Qui di mezzo, scusate l’eccesso di enfasi, c’è il diritto ad esprimere liberamente le proprie opinioni, riconosciuto dalla Carta Costituzionale, altro che policy aziendale da difendere e codici etici. Oppure qualcuno ritiene che anche solo minacciando una punizione esemplare a Montigiani si dia un chiaro messaggio a Siena, a tutti i partiti e ai senesi: smettete di occuparvi di banca. E cosa nostra.
Stessa teoria, purtroppo, sembrano ricalcare anche gli uomini della Fondazione.
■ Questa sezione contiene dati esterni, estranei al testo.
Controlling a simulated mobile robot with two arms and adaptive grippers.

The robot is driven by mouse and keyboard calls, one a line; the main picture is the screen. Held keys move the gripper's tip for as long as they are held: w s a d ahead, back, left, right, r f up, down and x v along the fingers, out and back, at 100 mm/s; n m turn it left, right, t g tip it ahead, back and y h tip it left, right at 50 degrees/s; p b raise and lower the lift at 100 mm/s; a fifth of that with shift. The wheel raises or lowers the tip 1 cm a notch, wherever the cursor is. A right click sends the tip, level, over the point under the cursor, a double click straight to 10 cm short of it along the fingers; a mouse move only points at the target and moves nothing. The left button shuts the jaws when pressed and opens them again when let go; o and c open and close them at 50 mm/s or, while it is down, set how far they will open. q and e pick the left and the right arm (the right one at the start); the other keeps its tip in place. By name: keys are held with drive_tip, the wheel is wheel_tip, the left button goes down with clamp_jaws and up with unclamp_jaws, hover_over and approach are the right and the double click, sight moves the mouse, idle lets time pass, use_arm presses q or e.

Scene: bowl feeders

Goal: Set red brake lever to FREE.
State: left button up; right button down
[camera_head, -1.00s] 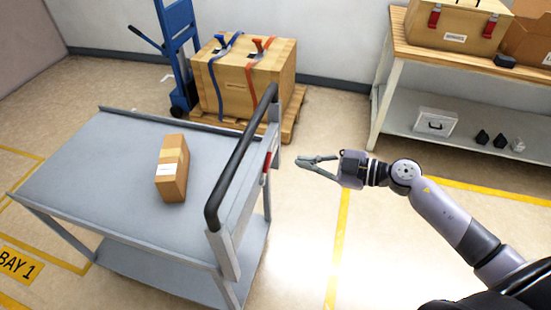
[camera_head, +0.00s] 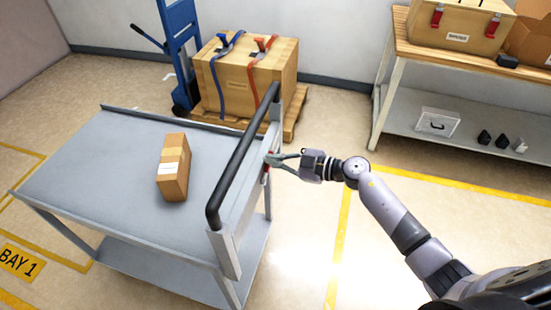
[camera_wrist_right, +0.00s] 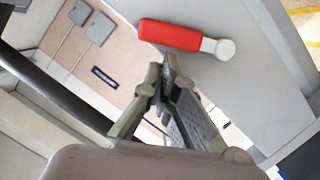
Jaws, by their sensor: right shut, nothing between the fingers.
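The red brake lever (camera_wrist_right: 170,35) shows large in the right wrist view, with a round pale pivot (camera_wrist_right: 225,49) at its right end, on a grey panel of the cart. In the head view the lever (camera_head: 266,172) is a small red patch on the cart's handle end, partly hidden by my right gripper. My right gripper (camera_head: 272,160) is shut and empty, its fingertips at the lever. In the wrist view the fingertips (camera_wrist_right: 168,62) are just below the red grip; I cannot tell whether they touch it. No FREE marking is readable. My left gripper is not in view.
The grey cart (camera_head: 90,150) carries a cardboard box (camera_head: 173,170) and has a black push handle (camera_head: 240,160) close to my gripper. A strapped wooden crate (camera_head: 230,85) stands behind. A workbench (camera_head: 415,50) is at the back right. The floor right of the cart is clear.

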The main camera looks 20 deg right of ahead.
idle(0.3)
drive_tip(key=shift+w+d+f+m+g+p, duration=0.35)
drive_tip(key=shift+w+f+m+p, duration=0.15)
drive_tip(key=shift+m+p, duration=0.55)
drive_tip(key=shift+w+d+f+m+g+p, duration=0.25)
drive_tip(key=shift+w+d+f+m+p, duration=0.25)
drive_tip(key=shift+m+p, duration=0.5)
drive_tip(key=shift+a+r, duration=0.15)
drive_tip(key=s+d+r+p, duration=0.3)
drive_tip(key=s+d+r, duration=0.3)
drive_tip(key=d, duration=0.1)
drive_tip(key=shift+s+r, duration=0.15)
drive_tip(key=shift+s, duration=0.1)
Proprio lunedì scorso durante la cena del Gruppo Autonomo Stampa, alla presenza del Sindaco e di altri importanti rappresentanti istituzionali cittadini, mi avevano sorpreso le poche parole dette, in tono semiserio, dal direttore della Fondazione Mps, David Usai «Ai giornalisti chiedo – ha detto con quel suo simpatico accento sardo – di smettere di chiederci della Banca, considerato che abbiamo solo l’1,55%. Chiedeteci invece cosa facciamo come fondazione bancaria ma non cosa sta accadendo a Rocca Salimbeni».
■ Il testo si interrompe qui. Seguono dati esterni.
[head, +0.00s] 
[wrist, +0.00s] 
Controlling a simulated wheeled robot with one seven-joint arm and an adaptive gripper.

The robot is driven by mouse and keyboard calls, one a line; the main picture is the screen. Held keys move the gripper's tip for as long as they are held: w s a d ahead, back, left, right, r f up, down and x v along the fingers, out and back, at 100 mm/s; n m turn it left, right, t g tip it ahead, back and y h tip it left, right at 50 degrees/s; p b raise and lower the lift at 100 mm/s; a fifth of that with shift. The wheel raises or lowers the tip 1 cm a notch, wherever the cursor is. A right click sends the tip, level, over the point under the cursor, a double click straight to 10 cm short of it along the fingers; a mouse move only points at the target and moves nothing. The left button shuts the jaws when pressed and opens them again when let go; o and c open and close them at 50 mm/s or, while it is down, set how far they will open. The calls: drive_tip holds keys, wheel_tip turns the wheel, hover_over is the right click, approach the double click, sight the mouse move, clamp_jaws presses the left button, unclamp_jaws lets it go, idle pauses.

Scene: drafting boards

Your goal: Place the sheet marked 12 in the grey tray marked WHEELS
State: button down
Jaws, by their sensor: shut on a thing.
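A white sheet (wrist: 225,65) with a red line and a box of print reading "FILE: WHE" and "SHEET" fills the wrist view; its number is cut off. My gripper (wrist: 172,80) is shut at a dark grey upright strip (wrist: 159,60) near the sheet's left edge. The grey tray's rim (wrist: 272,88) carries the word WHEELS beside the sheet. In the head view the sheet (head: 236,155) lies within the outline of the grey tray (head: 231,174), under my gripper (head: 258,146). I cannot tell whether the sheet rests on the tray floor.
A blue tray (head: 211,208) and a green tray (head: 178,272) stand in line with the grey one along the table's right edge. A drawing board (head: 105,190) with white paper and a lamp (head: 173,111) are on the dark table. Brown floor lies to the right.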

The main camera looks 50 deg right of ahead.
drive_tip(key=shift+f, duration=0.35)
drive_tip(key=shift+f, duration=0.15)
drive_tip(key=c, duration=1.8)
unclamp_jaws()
Parole le sue smentite dai fatti dal suo stesso presidente Marcello Clarich che nei giorni scorsi, nel pieno della bufera in Borsa sul titolo, si era affrettato a dire che la banca ha i fondamentali a posto, e a dare conto, giusto ieri, di un incontro tra la Deputazione amministratrice e il presidente di Banca Mps Massimo Tononi e l’ad Fabrizio Viola. Delle due l’una. O la Fondazione fa il suo dovere di azionista di Banca Mps e quindi i giornalisti possono legittimamente rivolgere domande ai suoi vertici oppure qualcuno preferisce che le domande non si debbano più fare e che la comunicazione debba sempre e soltanto essere unidirezionale. I padroni a parlare, il popolo ad ascoltare.
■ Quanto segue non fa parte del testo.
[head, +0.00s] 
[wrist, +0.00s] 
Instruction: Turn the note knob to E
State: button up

Si aggiunga, poi, che proprio oggi Il Corriere Fiorentino riporta dell’incontro a Firenze degli stessi vertici della Fondazione con la Commissione d’inchiesta in Consiglio regionale, fortemente voluta dal Movimento 5 Stelle. E i virgolettati del professor Clarich suonano quasi come annuncio per bocca d’altri. In caso di aggregazione, ha spiegato a Silvia Ognibene, sarà «difficile mantenere qui [a Siena] la direzione Mps». Insomma, sta preparando il terreno. Poi, riferendo di un suo colloquio con l’ad Viola sul mantenere l’attenzione della banca al territorio nei limiti del possibile, questi avrebbe replicato «che la disaffezione è biunivoca e la banca si aspetterebbe più appoggio e attaccamento dal parte del territorio. Non hanno fornito dati, ma immagino – chiosa Clarich – che la quota di mercato di Mps in Toscana si sia ridotta».
Ecco così smentito il direttore Usai che lunedì sera alla conviviale dei giornalisti diceva, scherzosamente s’intende, che la Fondazione non si occupa più di banca, mentre con poche battute il suo presidente ha dato la notizia (non smentita) che Mps perde quote di mercato in Toscana e che «è estremamente complicato che la direzione generale in futuro rimarrà a Siena.
E la gente sanese? Deve stare zitta, altrimenti si rischia la sanzione. Nessuno deve fiatare. Forse i nuovi padroni pensano ancora all’antico detto che a Siena o sei dipendente del Monte o lo sei stato o speri di esserlo a breve. E minacciano di punirne uno pensando così di aver dato un segnale forte a tutti.
Ecco, a questo punto deve intervenire la città e chi ha responsabilità pubbliche, le forze politiche (tutte) e chi rappresenta le istituzioni. Con fermezza si dovrebbe alzare unanime il coro della solidarietà piena e incondizionata a Montigiani. Il potere, si sa, agisce per mano di pochi, con la complicità di molti e il silenzio di tantissimi.
E oggi è ancora il tempo di scegliere se stare tra chi teorizza e pratica il silenzio perché il Potere agisca indisturbato o chi sceglie la libera espressione del pensiero e permette la circolazione delle idee. In questi ultimi anni a Siena si sono levate mille voci. Un coro a volte scomposto e disordinato ma comunque vitale, senza regia nè direzione d’orchestra. Nessuno deve permettersi di zittirle.